Sunday, January 24, 2016

Finally. Writing.

After days (or has it been weeks?), I'm finally writing. Previously I posted about how I had to plan first, but now that I'm in the midst of it, it's writing. I started by putting the initial family tree together. I have thirty-one people in it, which is a good start. There are another ten-plus people to be added, but I decided to start writing the character outlines before I went further. It is clear why I can't continue to keep these characters in my head. There are simply too many of them.

I started with Olivia Young Fairchild Rice. The first thing I realized was I hadn't ever given her a maiden name. I also hadn't named her parents. Naming characters is really difficult. Harder than you'd think. Another funny thing . . . I couldn't remember what color her hair was. Good thing Ben is bald.

As I've written previously, writing my character outlines is probably long overdue. However, I learned a long time ago that I'm better at jumping in and getting things done, and then making corrections than I am at what I consider over-planning. I have Tom Peters to thank for that personal philosophy. Now that I'm three years in, I can go back, outline the characters I've written, and also have a good foundation for writing the new character outlines. I cannot wait to start the outlines for the latest hero and heroine. I find myself lost in thought, imagining what they look like, plotting their back story. It is so much fun. If I'd only allowed myself to get lost in thought sooner . . . I'd probably have another book written by now. 

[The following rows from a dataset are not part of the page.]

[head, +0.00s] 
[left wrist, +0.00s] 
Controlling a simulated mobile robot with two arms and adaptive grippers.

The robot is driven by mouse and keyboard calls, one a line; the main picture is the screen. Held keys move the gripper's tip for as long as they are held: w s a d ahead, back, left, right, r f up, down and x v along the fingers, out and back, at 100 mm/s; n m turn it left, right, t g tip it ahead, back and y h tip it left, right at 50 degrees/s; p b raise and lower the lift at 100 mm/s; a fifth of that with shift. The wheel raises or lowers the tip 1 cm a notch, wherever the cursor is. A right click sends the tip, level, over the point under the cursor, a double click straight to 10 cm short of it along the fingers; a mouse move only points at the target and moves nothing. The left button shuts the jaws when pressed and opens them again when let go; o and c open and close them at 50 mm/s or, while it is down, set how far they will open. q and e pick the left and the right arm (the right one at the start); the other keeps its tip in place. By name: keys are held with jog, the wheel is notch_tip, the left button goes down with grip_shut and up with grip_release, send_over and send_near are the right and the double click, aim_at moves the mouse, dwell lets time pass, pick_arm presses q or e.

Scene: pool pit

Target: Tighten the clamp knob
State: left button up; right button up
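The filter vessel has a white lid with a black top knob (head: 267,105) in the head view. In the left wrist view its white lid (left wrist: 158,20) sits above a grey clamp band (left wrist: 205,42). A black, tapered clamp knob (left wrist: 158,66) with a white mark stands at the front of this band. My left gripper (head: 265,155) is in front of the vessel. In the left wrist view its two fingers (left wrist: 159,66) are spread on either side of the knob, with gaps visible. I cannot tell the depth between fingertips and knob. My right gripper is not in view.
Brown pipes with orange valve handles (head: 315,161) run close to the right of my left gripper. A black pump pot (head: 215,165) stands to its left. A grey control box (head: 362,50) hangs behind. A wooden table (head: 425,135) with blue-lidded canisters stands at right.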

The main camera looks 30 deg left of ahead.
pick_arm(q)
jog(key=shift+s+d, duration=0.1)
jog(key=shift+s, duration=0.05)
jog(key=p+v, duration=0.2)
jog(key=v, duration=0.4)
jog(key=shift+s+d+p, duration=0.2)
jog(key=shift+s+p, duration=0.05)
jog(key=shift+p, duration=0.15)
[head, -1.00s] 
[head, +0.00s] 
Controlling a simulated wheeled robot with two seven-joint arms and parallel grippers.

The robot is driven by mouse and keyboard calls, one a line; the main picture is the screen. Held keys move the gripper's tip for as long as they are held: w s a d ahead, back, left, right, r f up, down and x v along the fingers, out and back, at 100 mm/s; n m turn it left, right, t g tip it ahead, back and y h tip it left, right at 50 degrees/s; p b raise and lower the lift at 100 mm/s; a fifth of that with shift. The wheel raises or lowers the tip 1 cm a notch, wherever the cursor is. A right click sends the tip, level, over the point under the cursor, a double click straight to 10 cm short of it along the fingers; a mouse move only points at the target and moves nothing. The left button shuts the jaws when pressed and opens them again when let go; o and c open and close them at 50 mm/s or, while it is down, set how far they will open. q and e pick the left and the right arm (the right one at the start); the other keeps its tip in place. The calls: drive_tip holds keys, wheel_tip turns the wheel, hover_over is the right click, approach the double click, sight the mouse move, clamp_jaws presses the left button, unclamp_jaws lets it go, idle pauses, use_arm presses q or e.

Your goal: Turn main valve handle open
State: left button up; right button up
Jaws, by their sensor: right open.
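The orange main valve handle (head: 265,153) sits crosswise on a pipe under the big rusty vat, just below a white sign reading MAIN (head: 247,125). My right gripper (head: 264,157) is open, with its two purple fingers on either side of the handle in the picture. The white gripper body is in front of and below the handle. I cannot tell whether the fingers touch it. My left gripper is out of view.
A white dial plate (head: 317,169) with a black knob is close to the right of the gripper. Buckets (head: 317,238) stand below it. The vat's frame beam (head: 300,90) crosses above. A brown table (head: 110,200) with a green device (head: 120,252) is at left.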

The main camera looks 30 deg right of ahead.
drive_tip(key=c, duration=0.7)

I'm especially enjoying listing Liv's faults. It's much more fun than listing her strengths! She's immature, sheltered, self-sacrificial, naive, and stubborn. And I'm just getting started. Can you imagine how much fun I'm going to have writing Lyric's character outline?

I love these characters so much. It's part of why I love writing so much. I think back on when I was writing FALL, and how I moved through the process. Some of it was heart wrenching. I've grown as a writer, thank goodness, but there is a part of me that mourns the loss of that innocent approach. Will I experience those feelings again? I suppose I might. There is a better chance given that I write different series.

When I pick up a series after being away from it for several months, it is like coming home. Being with the characters again is like visiting old friends. I get excited about writing the next book . . . and then days go by, and I'm not able to get back into it. 

This time though, it feels different. It feels as though I'm really in it. I hope so. I need to be.